Step 3: Iron the freezer paper onto your fabric
Place your fabric right-sde down on your ironing board. Place the wax side of the freezer paper down onto the wrong side of your fabric. Place your iron on the wool setting and turn off steam. Press over the entire piece, holding the iron in place 5-10 seconds per spot. Ironing the freezer paper on makes it easier to color the fabric, and can keep permanent marker off of the surface you are working on. This step is not necessary, but it is recommended. Did you know you can iron freezer paper onto fabric and then print onto it from your printer (laser OR ink jet). We have also been having fun doing this!
Step 4: Color your Fabric
This is the best part of the project. We have had so much fun coloring these amazing prints. We have used both Bic and Sharpie permanent markers with great results. No bleeding after washing, and rich, vibrant colors. You might want to test your markers on a spare piece of fabric and wash and dry it, just to make sure it doesn’t run (I accidentally used Sharpie markers that were NOT permanent, and I turned a pouch and bag both pink 🙁 )The Bic markers say “not for use on fabric” but we aren’t sure why. There are also fabric specific markers, but we haven’t tried these yet.
Step 5: Sew Your Tote bag
We made the bag in the video with French seams, which are great because they make for a very nice looking interior and are very strong. You can make you bag without these seams, just remember to finish your seams with a zig-zag stitch or with a serger (I either use French seams or my serger depending on time/mood). For French seams, place your fabric wrong sides together, and stitch around the side, bottom, and other side of your bag using a 3/8″ seam, back-stitching at the beginning and end. Turn your bag wrong-wide out and press. Now, stitch around the same three sides of your bag with a 5/8″ seam this time, making sure to fully enclose the first seam that you made. Turn and press. Make a hem on the top of your bag, turning under 1/4″ and then 1/2″ and pressing. Cut your straps to make two 18-27″ straps and pin them in place so that you can stitch them down while you are top-stitching your hem. Alternatively, you can stitch the hem and then sew the handles in place. I usually put my handles about 3″-5″ from the side of the bag.

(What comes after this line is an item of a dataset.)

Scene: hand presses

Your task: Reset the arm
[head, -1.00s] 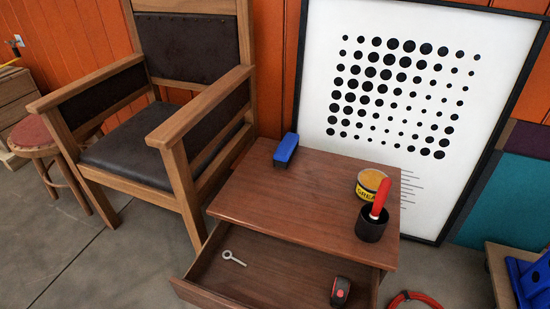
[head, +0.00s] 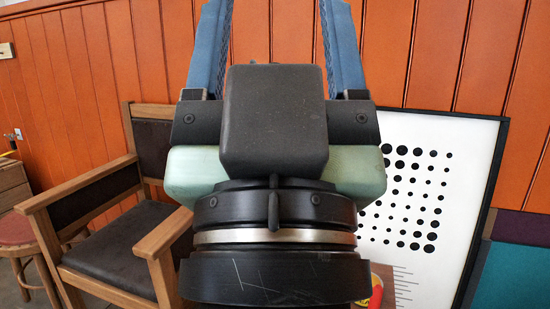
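My gripper (head: 275,40) is raised upright in the middle of the head view, close to the camera. Its two blue fingers point up and stand wide apart. Nothing shows between them except the orange wall. The gripper and wrist hide most of the wooden side table. Only a bit of the yellow can and the red handle (head: 376,292) show at the lower right of my wrist. The drawer and its contents are out of view or hidden.
A wooden armchair (head: 110,255) with dark padding stands at the left, beside a red-topped stool (head: 16,230). A framed dot poster (head: 455,205) leans on the orange panelled wall (head: 420,50) at the right. The space above the chair and poster is clear.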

Step 6: Make you Pencil Case
Place your fabric for your pencil case right-side up on top of your lining fabric (which is right-side down if it has a side). Stitch all the way around the rectangle with a 1/2″ seam. Then, zig-zag stitch all the way around (or just serge, creating a finished seam). Line your zipper up at the top of your piece, zipper pull to the left, right-side of the zipper to the right side of the fabric. Pin, stitch, then flip the zipper seam to the back of the fabric and top-stitch. Repeat with the other side (watch the video, this part is so hard to explain, start at 5:20). Open up your zipper at least half way and then turn wrong-side out. Press your piece flat, making sure the zipper is positioned right in the middle. Pin each end, placing one pin on either side of the zipper. Stitch the two ends closed with a 1/2″ seam. Trim all threads and the extra ends off of the zipper, turn and enjoy!